Last year, Candice E. Jackson and I published "Putting Stars Behind Bars" in Reason Magazine in which we chronicled how federal authorities are targeting prominent athletes and finding clever ways to get them thrown into prison.
Today, it is Roger Clemens, one of the greatest pitchers of our time, and so far I have not read anything in the mainstream media questioning why this really was necessary. Yes, yes, he was indicted for perjury, allegedly lying to Congress. (Why, I ask are not members of Congress regularly indicted for lying to us?)

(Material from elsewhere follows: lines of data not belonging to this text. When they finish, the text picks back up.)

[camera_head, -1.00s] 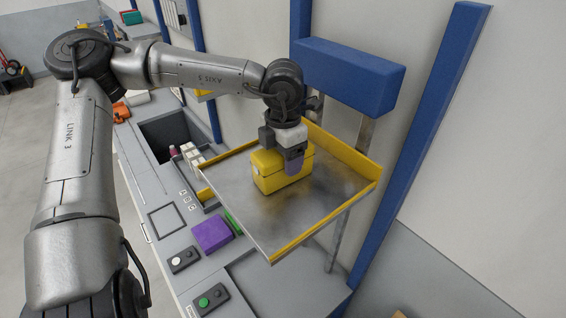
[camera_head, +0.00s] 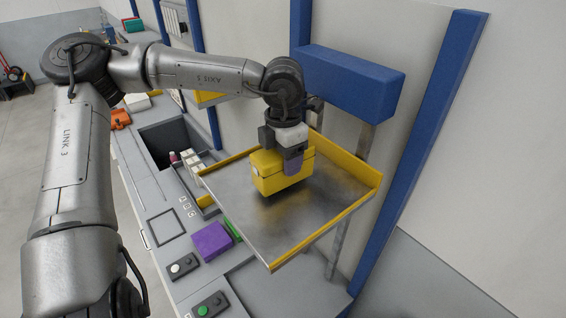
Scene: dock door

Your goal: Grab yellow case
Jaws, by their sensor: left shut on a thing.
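The yellow case (camera_head: 268,179) is a small box with a lid line, over the metal tray (camera_head: 305,221) with yellow edges. A dark shadow shows on the tray below it, and it appears lifted a little above the surface. My left gripper (camera_head: 293,162) comes down from above and is shut on the case near its top right side. A purple-grey finger pad covers part of the case's front; the other finger is hidden. My right gripper is not in view.
A blue beam (camera_head: 348,83) and a slanted blue post (camera_head: 420,150) stand behind the tray. On the grey bench to the left are a purple block (camera_head: 211,241), button boxes (camera_head: 180,267) and a dark square opening (camera_head: 168,140). Most of the tray is bare.

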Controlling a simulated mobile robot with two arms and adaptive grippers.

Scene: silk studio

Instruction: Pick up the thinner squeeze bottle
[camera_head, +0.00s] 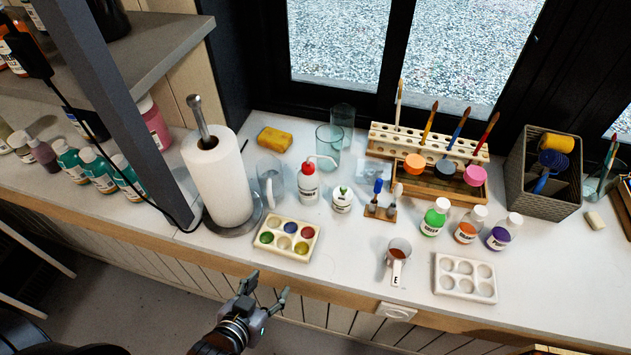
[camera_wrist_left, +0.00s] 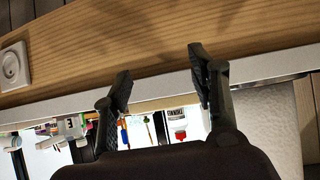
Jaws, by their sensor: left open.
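The thinner squeeze bottle (camera_head: 308,186) is white with a red cap and a bent spout. It stands upright on the white counter, behind the paint palette and right of the paper towel roll. My left gripper (camera_head: 267,290) is open and empty, in front of the counter's front edge and well short of the bottle. Its two fingers also show apart in the left wrist view (camera_wrist_left: 160,76). My right gripper is not seen.
The paint palette (camera_head: 287,238) lies between my left gripper and the bottle. The paper towel roll (camera_head: 218,180) stands left, a clear glass (camera_head: 270,182) beside the bottle, and a small white bottle (camera_head: 342,200) to its right. Bare counter lies right of the palette.

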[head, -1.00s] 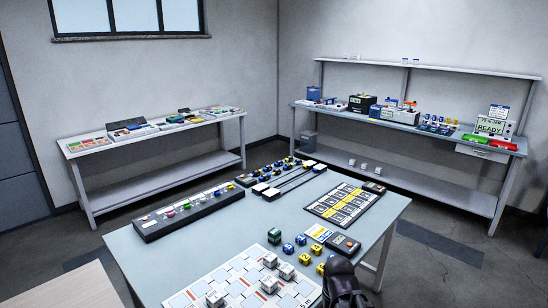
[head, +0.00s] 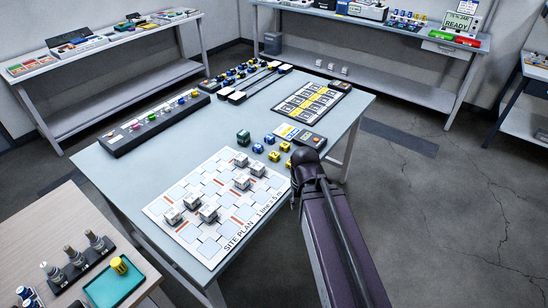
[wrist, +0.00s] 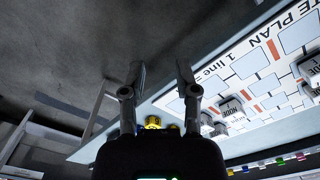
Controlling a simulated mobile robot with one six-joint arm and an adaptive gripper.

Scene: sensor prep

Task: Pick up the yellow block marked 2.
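Small yellow blocks (head: 285,146) stand on the table beside two blue blocks (head: 258,148) and a green block (head: 243,137). Another yellow block (head: 274,156) is slightly nearer. Their markings are too small to read, so I cannot tell which is marked 2. My dark arm reaches in at the lower right, its end just right of the blocks; the fingers are not clear there. In the wrist view my gripper (wrist: 160,72) is open, with nothing between its fingertips. A yellow block (wrist: 153,122) shows past the gripper body, partly hidden.
The site plan board (head: 165,205) with several grey-white blocks lies left of my arm. A black-and-yellow grid board (head: 310,101) is farther back. A wooden table with a green tray (head: 112,285) stands at lower left.

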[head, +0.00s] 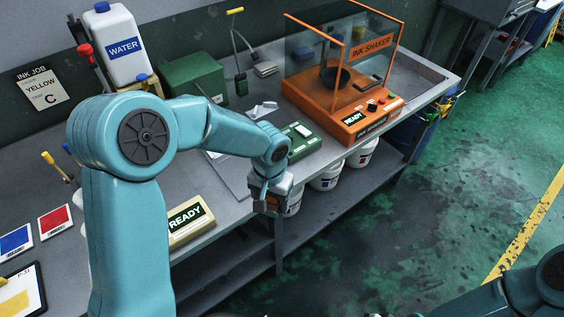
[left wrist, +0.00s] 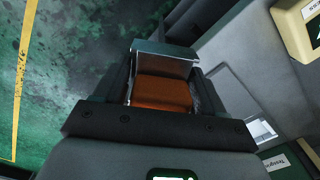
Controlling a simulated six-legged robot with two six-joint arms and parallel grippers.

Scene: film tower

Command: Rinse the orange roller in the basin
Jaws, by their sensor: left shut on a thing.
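My left gripper (head: 271,203) is shut on the orange roller, at the front edge of the bench. In the left wrist view the orange roller (left wrist: 162,93) shows as an orange-brown piece between the dark fingers, with a grey metal part (left wrist: 162,60) beyond it. The fingers hide its sides, so I cannot make out its whole shape. No basin can be made out for certain; a shallow grey recess (head: 428,76) lies at the far right end of the bench. My right gripper is not in view.
The orange ink shaker (head: 352,122) stands at the back right of the bench. A white water jug (head: 122,45), a green box (head: 193,80) and a cream READY box (head: 190,222) are also there. White buckets (head: 327,178) sit on the shelf below. The floor at right is clear.

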The New York Times breathlessly reports:
At that hearing, Clemens and his former trainer Brian McNamee contradicted each other about whether Clemens had used steroids and human growth hormone. Andy Pettitte, Clemens’s friend and a longtime teammate, provided a written statement under oath to Congressional investigators in which he said Clemens admitted to him in 1999 or 2000 that he had used H.G.H.OK, I have a question. Why is Congress dragging a professional athlete in front of one of its bloviating committees for an inquisition? These are the same people who have helped to destroy the U.S. economy, get us into wars that are intractable, and who constantly enrich themselves at the expense of those of us who don't share their privileges.
Days after the hearing, the Democratic and Republican leaders of the committee asked the Justice Department to open an investigation into Clemens’s testimony.

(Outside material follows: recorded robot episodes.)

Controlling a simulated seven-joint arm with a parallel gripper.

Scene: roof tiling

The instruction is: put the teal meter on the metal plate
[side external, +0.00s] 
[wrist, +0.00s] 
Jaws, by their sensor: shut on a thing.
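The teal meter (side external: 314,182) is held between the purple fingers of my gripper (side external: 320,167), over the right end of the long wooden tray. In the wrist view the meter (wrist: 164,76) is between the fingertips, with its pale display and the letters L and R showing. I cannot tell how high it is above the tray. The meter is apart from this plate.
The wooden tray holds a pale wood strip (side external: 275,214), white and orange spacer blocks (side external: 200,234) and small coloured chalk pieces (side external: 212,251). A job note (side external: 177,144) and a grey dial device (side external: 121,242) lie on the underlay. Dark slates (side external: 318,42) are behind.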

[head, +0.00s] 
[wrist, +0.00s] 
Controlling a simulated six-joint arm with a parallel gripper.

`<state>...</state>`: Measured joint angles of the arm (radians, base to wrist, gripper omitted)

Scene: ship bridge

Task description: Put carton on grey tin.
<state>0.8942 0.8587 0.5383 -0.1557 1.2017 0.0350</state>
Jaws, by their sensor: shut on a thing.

If convicted, Clemens could face up to 30 years in prison and a $1.5 million fine, but under current sentencing guidelines, a conviction would most likely bring a 15- to 21-month sentence. He would probably receive less prison time if he accepted a plea agreement.
The last time I checked, Major League Baseball was a private organization, and if Roger Clemens actually too steroids at a time when MLB did not prohibit the practice, then he actually broke no rules. Nonetheless, like Barry Bonds, who was dragged in front of a federal grand jury, Congress decided to place Clemens in a "perjury trap" in which he was damned if he did and damned if he didn't.
Of course, what inquisition can be complete without a self-serving statement from a federal prosecutor. (As I have noted elsewhere, federal prosecutors are notorious for breaking the law, but not indicting themselves.) We hear the following from yet another self-righteous U.S. attorney:
"Our government cannot function if witnesses are not held accountable for false statements made before Congress,” said Ronald C. Machen Jr., the United States attorney for the District of Columbia. “Today the message is clear: if a witness makes a choice to ignore his or her obligation to testify honestly, there will be consequences."Uh, I hate to tell him, but our government "does not function" at any level other than to hold everyone else to standards that no one in Washington seems to be able to meet. Nonetheless, we are forced to listen to this self-righteous drivel by someone who probably could not tell the truth in a court of law even if he wanted to do so.
(Don't forget, the Washington, D.C., office is that same office that gave us the massive misconduct in the trial of the late Sen. Ted Stevens. Notice that while federal prosecutors lied in that case, none of them faced even a second of mild sanctions. So much for the love of "honesty" among the ranks of the feds.)
Now, there is an even bigger target for the feds: Lance Armstrong. Here is a guy who never failed a drug test, but apparently the criminals running the U.S. Department of Injustice will not be happy until Armstrong is thrown into prison. In the meantime, federal prosecutors will suborn perjury, lie to judges and the general public and generally make a mockery of the law -- all in the name of "upholding the law."
Why are federal prosecutors so dishonest AND out of control? There is this thing called "immunity," which is the same reason that prosecutors in the Tonya Craft case also knew they could lie, suborn perjury, and fabricate "evidence," knowing that no matter how criminal their conduct, they would not face a single sanction. And this is what these people call "rule of law." I call it something else.